勉強会やセミナーで得た「抽象的」な論理を、具体的に職場での施策に落とし込むのである。そして、その結果を検証し、再度抽象化した上で、(DB)に格納する訳である。抽象化しなければ応用が効かない事は言うまでもないだろう。

「読み」=高いレベルでの情報リテラシーこそが、「抽象的論理」と「現場」をフットワーク良く移動する為の、移動手段である。

「書き」=プレゼン能力

仕事を前に進める為には、社内であれば、同僚、先輩、上司、そして他部門の人間を巻き込み、ベクトルを統一せねばならない。この中核をなすのが「企画書」であろう。

社外であれば、「説得」し「納得」して貰うと言う事になるが、同様中核をなすのは「提案書」と言う事になる。

「企画書」にせよ、「提案書」にせよ、大事な点は「判り易さ」に尽きる。

その為に重要なのは、「正確な言葉」、その「正確な言葉」が「論理」によって見事に配列された文章となっている事。読み手の立場や状況に配慮して、読み手本位で書かれている事が重要であろう。
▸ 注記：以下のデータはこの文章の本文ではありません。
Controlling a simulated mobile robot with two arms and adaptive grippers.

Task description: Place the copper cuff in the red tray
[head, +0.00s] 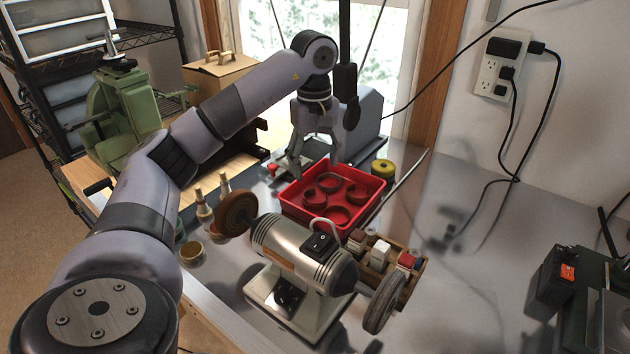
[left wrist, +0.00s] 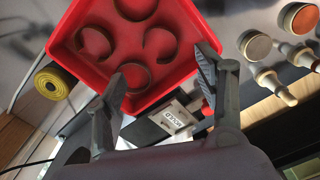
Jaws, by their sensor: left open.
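The red tray (head: 370,208) stands on the grey bench behind the grinder, and it also shows in the left wrist view (left wrist: 112,63). Several round, open cuffs lie in it, such as one at the front (head: 338,215) and one at the right (head: 357,193). They look reddish-brown against the red floor, and I cannot tell which one is the copper cuff. My left gripper (head: 315,166) is open and empty above the back edge of the tray. In the left wrist view its fingers are wide apart, with one cuff (left wrist: 136,80) showing between them, below. My right gripper is out of view.
The bench grinder (head: 300,250) stands in front of the tray, with a wooden box (head: 378,258) of small blocks beside it. A yellow roll (head: 383,168) is behind the tray on the right. Brushes and tins (head: 192,252) stand at the left.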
従って、「企画書」や、「提案書」をテンポ良く作成し、相手に寄り添った形で誠意をもって説明出来る能力が重要である。

「そろばん」=論理的思考及び計数管理能力

言うまでもなく、全てのビジネスは「法の支配」の下に行われねばならない。そして、「法」こそが「論理的思考」が具体的に体系化されたものである。これは、取りも直さず、論理的思考が出来なければ「法」が理解出来ず、結果、企業内では使い物にならないと言う、冷徹な事実を意味する。

「計数管理能力」は企業活動の目的が「利潤」である以上、必須の能力である。

「事業計画」の立案に於いて、数字の背後にある物事の本質を理解せねば、単なるエクセルの御遊びになってしまう。数字と数字の背後にある、物事の本質を洞察する能力が求められるのである。

事業が実際に動き出せば、「予算」と「実績」の管理、所謂、「予実管理」を「日次」、「週次」、「月次」で厳しく行わねばならない。そして、「実績」が「予算」を下回る事は良くある話である。

その場合、「数字」の傾向を読み込んだ上での;

担当者に問題があるのか(能力が足りない)?

マネージメントに問題があるのか(管理者不在)?

そもそも、「事業計画」事態に問題があるのでは(甘い見通し)?

これ等を精査する必要がある。そして、その結果を踏まえての対応は下記となる。

担当者の交代

責任者の更迭

損切りを伴う、事業撤退

数字に強いからこそ、こう言った外科手術が大胆に出来るのである。